Не все ж топором махать-4

Окончание, начало в №929, №930 и №931

В гостиницах и тавернах столько же ели, сколько пили. Скорее всего, квебекские знатоки даров Бахуса в курсе, что гостиничное дело в Новой Франции начиналось с человека по имени Jacques Boisdon, которого горожане прозвали «bois donc» (в смысле «выпей!»). Такая вот игра слов. Но, как ни странно, об этом воистину великом общественном деятеле доподлинно известен лишь один факт: 19 сентября 1648 года квебекская община (Communaute des Habitants) на 6 лет наделила его эксклюзивным правом открывать пристанища для путешественников и вообще для всех желающих, то есть в Квебеке появился монополист в гостиничном деле — Jacques Boisdon. Отдавая в его руки столь важный сегмент экономики, городской совет сформировал первый в Новой Франции закон, регулирующий управление трактирами (пользуясь лексикой переводов Дюма-отца) и тавернами. Boisdon должен был расположить свое заведение на площади, неподалеку от церкви; следить, чтобы в нем пили умеренно, не богохульничали, не играли в азартные игры; закрывать его на время, пока совершаются воскресные и праздничные церковные службы. В течение 3 лет совет гарантировал пионеру получение пива из общественной пивоварни и подарил 8 бочек прибывшего из Франции спиртного. Выработанные для трактиров правила применялись потом (с вариациями) по отношению к любым лавкам, особенно торгующим спиртными напитками.

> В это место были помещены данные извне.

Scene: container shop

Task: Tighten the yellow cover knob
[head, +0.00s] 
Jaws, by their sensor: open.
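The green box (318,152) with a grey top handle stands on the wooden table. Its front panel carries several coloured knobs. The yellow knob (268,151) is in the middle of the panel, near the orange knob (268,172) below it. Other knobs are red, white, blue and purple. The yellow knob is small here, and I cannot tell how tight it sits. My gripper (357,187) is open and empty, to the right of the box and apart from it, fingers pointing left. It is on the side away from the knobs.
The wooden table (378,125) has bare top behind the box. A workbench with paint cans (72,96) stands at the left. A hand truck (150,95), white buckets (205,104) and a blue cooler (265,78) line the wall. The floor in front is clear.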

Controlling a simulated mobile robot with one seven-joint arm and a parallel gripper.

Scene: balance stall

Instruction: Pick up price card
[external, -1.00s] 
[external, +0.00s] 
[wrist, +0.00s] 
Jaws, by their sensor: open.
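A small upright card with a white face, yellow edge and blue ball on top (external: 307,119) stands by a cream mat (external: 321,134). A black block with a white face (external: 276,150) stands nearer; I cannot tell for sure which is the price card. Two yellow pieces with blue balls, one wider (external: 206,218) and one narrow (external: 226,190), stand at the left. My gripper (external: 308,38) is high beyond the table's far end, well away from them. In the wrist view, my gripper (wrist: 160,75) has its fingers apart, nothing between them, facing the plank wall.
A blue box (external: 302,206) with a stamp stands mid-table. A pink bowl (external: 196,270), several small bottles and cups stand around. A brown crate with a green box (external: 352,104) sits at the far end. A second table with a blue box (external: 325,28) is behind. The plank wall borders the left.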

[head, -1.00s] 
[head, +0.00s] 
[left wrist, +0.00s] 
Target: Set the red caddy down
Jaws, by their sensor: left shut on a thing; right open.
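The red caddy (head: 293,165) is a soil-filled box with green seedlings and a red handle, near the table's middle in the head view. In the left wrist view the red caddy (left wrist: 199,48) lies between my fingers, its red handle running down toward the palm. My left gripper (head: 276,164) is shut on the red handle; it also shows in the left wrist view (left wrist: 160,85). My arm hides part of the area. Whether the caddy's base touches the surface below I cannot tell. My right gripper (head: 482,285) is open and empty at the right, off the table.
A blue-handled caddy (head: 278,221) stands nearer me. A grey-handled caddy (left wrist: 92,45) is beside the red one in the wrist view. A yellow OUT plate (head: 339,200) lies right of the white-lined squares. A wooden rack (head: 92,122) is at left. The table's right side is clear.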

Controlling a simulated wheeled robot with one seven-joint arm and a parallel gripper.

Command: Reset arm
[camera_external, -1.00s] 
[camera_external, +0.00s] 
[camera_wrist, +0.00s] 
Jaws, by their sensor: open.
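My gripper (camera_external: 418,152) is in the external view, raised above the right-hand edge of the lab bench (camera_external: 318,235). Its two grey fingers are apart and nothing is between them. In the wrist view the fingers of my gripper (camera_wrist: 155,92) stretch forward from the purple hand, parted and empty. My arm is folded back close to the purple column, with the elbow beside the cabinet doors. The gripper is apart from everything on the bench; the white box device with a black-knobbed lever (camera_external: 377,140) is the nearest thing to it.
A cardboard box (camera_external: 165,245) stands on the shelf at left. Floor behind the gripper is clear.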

Сколько лет Boisdon оставался монополистом — не известно. Зато сохранились сведения о других трактирщиках. Сегодня отели и рестораны дают рекламу в СМИ. А каково было предпринимателям в конце XVII века? Вся надежда на вывеску: удачное название вкупе с оригинальной картинкой, отвечающей вкусу потребителя, обещали заведению клиентов. В нотариальных актах Квебек-сити отыскался, например, некий Jean Maheu, назвавший свой трактир «La ville de la Rochelle», — до XV века город был крупнейшим портом на французском побережье Атлантики. Приплывавшие в колонии моряки и солдаты валом валили в «ла Рошель», а права на бренд не существовало, и в 1679-м купец Pierre Niel открывает на rue Sous-le-Fort заведение ну с очень похожим названием — «A la ville de la Rochelle». В 1716-м Laurent Normandin, по прозвищу «Дикарь», получает в совете разрешение на трактир «Signe de la Croix». Комментарии излишни, как и к названиям в Луибурге — «Epee Royale» и «Autel de la Marine». Кабаре в те времена не походили на нынешние. Это были магазины, вроде SAQ, и встречались они реже. В фортах кроме таверн и трактиров открывались «солдатские лавки» — кантины, где служивые покупали табак и спиртное.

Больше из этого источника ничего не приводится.